REQUIRED WORK. Show each line that has the string "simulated" in it.

"""

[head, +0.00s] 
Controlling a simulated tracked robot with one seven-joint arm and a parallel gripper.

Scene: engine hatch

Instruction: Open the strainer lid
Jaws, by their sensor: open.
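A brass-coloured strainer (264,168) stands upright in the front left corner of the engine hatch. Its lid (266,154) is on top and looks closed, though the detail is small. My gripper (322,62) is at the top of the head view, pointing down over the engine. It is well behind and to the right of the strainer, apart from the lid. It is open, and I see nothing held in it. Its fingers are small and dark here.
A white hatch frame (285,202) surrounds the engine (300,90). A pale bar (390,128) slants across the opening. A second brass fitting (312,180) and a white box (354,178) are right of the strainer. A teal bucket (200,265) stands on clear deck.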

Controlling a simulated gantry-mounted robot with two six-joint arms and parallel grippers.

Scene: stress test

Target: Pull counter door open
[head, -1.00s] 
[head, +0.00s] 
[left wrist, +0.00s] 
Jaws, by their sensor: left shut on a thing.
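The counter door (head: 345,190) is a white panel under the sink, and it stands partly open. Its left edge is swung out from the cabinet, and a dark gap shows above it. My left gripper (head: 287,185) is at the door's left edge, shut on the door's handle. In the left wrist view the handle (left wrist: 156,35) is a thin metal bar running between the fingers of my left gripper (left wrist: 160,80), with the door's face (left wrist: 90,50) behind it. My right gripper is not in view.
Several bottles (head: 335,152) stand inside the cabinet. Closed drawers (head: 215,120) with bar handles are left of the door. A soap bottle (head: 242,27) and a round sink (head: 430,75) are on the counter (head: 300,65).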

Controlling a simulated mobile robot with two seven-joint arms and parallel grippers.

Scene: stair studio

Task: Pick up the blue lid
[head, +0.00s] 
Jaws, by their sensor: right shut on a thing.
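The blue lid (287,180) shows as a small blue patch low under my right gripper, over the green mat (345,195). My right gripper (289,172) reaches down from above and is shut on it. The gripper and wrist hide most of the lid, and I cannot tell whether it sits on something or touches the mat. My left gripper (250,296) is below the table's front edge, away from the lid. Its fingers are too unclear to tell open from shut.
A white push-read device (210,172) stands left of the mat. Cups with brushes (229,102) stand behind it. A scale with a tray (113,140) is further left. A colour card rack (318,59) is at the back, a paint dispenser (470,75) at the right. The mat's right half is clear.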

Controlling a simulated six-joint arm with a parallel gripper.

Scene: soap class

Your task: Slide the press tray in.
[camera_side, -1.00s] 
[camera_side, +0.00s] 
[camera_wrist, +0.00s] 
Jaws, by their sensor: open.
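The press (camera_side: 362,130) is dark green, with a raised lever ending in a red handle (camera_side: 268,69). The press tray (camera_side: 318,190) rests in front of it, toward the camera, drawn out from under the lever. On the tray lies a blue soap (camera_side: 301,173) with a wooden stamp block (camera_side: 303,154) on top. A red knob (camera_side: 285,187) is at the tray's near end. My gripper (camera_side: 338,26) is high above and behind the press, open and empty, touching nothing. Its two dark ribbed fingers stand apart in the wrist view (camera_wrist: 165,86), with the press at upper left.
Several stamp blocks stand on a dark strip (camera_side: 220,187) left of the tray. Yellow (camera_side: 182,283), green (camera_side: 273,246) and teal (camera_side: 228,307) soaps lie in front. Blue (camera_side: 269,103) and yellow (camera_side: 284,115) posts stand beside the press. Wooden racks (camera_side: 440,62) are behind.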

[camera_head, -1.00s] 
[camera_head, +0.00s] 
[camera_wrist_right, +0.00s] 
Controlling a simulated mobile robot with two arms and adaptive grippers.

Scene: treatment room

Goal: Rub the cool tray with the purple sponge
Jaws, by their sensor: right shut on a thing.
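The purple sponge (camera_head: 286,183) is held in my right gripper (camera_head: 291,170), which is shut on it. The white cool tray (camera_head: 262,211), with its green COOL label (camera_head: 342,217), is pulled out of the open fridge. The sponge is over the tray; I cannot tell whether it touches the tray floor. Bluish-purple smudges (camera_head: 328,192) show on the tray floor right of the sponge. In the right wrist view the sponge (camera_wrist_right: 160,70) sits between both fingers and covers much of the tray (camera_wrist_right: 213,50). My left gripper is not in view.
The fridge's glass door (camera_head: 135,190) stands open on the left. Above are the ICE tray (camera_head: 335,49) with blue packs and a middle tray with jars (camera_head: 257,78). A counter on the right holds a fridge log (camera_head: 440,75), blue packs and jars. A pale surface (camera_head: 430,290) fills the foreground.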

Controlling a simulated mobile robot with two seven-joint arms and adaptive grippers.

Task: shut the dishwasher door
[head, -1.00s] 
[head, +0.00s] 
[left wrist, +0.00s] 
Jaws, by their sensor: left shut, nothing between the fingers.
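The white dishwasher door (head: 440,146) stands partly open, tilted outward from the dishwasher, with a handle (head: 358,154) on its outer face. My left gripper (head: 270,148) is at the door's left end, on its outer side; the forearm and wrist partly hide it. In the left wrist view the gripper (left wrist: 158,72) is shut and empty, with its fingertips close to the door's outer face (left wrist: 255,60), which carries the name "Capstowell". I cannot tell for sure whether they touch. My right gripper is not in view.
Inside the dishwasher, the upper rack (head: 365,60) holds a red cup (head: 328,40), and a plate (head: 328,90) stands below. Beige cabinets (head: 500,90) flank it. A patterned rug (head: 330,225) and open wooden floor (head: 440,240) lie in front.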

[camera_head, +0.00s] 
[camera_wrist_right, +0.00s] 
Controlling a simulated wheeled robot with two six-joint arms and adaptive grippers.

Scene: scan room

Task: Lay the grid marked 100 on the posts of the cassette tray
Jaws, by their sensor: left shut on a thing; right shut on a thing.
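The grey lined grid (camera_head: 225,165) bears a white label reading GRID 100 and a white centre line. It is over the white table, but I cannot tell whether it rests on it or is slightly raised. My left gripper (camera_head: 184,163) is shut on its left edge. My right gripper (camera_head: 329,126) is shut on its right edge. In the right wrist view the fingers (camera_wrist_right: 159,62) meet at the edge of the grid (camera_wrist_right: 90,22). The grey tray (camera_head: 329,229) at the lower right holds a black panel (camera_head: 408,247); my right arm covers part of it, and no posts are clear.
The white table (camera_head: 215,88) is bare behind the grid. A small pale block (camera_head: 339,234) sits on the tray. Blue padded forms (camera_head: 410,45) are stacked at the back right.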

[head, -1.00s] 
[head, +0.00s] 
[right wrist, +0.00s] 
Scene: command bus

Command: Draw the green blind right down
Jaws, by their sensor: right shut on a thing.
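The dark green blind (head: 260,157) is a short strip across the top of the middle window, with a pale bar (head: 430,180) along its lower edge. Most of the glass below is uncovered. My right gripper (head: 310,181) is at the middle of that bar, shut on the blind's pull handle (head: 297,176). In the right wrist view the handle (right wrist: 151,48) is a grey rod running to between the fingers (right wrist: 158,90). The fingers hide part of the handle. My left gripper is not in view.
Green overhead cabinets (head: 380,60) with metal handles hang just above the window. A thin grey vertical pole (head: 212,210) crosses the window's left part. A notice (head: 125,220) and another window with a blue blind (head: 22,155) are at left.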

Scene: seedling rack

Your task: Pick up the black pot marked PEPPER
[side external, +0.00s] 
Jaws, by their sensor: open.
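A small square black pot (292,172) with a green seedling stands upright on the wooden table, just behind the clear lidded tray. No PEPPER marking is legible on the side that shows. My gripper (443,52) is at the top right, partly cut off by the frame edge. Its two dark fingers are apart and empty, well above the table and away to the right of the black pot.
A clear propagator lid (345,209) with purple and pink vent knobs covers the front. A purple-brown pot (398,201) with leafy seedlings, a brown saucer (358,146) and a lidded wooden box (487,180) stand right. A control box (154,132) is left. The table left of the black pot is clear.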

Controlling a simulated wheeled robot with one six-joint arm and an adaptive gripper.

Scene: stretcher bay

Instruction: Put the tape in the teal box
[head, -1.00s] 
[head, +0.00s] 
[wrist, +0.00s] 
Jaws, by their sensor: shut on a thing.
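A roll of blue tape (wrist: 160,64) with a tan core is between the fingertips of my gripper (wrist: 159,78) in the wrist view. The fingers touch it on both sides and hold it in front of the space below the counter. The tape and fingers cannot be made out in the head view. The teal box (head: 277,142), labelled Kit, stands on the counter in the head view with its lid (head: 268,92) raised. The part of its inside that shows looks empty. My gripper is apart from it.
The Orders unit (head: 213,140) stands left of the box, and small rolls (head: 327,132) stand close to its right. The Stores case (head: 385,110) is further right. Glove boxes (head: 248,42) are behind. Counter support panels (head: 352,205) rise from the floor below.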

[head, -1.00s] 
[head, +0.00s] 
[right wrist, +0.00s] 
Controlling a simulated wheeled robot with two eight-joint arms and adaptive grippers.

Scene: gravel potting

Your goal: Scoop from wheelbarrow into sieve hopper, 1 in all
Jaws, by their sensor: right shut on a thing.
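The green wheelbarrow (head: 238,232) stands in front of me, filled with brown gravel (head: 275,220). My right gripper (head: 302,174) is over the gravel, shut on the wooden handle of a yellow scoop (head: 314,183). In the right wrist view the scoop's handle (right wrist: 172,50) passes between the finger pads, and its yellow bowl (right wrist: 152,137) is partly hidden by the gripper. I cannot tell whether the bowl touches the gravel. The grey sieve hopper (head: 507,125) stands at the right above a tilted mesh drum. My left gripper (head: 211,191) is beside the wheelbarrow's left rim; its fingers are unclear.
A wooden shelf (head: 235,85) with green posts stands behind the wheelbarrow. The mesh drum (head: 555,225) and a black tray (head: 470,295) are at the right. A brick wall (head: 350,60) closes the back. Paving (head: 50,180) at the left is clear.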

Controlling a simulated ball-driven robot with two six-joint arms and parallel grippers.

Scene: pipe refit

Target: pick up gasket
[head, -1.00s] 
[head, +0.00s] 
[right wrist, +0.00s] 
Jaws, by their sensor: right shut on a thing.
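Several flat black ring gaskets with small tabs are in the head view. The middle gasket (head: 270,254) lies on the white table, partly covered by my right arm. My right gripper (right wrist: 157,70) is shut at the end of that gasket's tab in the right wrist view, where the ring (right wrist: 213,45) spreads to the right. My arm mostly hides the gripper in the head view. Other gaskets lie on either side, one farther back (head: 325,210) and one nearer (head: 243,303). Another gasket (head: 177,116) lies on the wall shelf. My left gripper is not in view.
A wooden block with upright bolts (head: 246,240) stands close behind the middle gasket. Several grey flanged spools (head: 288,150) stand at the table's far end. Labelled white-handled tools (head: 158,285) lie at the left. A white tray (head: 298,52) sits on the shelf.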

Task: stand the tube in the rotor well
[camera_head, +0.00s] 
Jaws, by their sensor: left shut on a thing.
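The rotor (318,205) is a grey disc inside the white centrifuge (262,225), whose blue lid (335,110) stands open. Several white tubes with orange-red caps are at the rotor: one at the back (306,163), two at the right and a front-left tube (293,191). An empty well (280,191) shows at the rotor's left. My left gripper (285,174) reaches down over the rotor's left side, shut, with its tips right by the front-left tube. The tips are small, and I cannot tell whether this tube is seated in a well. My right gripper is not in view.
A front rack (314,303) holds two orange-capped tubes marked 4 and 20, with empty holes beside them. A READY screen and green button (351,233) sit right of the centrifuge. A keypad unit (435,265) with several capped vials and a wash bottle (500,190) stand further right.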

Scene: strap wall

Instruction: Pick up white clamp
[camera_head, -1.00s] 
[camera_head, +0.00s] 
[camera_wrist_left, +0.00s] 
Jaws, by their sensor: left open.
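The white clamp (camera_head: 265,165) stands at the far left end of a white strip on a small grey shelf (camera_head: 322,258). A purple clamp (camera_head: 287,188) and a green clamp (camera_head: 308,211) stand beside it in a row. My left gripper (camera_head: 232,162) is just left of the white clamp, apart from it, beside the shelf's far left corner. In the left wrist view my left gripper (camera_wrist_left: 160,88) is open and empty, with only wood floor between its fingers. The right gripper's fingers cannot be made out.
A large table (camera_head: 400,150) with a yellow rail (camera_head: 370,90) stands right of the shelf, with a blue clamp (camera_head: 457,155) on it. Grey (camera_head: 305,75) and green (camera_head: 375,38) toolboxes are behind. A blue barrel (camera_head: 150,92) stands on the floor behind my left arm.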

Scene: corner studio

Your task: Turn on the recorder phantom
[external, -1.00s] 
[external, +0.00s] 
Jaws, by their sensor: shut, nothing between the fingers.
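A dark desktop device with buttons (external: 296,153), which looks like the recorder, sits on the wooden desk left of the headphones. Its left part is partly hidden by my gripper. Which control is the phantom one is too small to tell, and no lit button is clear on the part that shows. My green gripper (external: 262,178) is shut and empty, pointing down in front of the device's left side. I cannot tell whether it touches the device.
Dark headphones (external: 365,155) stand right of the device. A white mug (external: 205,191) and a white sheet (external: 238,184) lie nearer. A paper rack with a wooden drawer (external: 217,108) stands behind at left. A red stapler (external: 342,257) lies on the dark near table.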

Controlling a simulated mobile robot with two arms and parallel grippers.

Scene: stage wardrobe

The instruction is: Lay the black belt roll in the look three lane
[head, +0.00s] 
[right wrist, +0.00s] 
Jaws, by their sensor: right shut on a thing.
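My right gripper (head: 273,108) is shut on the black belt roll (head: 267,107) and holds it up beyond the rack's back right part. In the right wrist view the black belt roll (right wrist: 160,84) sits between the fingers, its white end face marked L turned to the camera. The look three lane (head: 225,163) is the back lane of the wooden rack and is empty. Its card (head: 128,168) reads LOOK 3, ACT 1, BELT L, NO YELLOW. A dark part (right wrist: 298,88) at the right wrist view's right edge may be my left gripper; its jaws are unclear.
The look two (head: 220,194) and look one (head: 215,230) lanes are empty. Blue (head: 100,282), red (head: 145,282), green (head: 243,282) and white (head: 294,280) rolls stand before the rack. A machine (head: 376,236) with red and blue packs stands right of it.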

"""

OUTPUT OF THE TASK.
Controlling a simulated tracked robot with one seven-joint arm and a parallel gripper.
Controlling a simulated gantry-mounted robot with two six-joint arms and parallel grippers.
Controlling a simulated mobile robot with two seven-joint arms and parallel grippers.
Controlling a simulated six-joint arm with a parallel gripper.
Controlling a simulated mobile robot with two arms and adaptive grippers.
Controlling a simulated mobile robot with two seven-joint arms and adaptive grippers.
Controlling a simulated wheeled robot with two six-joint arms and adaptive grippers.
Controlling a simulated wheeled robot with one six-joint arm and an adaptive gripper.
Controlling a simulated wheeled robot with two eight-joint arms and adaptive grippers.
Controlling a simulated ball-driven robot with two six-joint arms and parallel grippers.
Controlling a simulated mobile robot with two arms and parallel grippers.

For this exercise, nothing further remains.